# START OF Data for processing

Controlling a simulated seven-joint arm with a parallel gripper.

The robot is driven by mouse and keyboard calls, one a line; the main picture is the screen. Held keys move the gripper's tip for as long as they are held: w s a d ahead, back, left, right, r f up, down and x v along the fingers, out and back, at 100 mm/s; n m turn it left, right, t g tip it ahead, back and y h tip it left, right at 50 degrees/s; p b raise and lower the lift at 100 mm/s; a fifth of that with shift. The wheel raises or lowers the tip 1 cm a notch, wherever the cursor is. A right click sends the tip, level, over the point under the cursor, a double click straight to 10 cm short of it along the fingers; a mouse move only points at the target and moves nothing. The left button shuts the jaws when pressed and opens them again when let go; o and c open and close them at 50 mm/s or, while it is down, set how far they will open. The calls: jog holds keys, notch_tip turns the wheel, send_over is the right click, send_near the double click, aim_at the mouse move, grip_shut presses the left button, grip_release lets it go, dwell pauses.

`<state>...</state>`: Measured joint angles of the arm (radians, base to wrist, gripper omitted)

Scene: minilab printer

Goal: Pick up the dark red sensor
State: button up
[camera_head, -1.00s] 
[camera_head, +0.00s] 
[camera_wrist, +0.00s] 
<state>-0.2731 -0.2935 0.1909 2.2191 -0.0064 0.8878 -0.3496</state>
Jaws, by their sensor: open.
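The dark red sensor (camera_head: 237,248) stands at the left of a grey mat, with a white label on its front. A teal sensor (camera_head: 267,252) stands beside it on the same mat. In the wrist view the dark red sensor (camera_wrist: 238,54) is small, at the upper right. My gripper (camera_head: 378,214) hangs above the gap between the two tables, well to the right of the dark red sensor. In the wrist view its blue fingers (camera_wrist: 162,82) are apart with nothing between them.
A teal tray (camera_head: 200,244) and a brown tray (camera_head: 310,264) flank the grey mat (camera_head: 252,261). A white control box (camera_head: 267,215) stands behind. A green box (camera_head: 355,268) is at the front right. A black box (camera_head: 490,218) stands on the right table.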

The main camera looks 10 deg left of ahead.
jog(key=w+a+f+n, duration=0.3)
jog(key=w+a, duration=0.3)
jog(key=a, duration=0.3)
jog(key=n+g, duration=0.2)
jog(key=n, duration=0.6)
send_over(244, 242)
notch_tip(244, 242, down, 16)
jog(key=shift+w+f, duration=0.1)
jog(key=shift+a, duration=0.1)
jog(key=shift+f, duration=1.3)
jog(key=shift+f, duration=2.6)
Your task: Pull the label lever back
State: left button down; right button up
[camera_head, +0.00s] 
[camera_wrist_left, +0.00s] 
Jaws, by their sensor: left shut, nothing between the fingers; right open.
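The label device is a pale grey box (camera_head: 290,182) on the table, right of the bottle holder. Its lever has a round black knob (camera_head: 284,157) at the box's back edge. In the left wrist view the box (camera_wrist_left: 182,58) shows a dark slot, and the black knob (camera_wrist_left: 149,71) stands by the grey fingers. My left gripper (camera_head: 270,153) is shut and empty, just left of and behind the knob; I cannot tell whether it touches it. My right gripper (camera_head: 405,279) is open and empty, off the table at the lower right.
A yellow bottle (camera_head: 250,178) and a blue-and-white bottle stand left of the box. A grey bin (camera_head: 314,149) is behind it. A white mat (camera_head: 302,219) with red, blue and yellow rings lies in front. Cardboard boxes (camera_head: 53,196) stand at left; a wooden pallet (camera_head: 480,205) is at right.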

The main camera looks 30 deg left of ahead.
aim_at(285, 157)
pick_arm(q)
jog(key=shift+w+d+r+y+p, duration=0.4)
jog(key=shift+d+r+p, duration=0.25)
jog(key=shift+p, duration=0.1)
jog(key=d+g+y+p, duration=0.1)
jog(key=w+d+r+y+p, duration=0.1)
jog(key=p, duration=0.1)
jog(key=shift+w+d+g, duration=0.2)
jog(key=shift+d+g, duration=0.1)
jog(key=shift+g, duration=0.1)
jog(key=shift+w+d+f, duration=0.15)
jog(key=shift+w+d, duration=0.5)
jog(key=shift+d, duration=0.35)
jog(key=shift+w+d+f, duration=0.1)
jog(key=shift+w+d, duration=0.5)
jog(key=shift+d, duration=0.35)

# END OF Data for processing

Task goal -
Look for the word "joint" and return every line where it occurs.

Answer to the problem -
Controlling a simulated seven-joint arm with a parallel gripper.
`<state>...</state>`: Measured joint angles of the arm (radians, base to wrist, gripper omitted)

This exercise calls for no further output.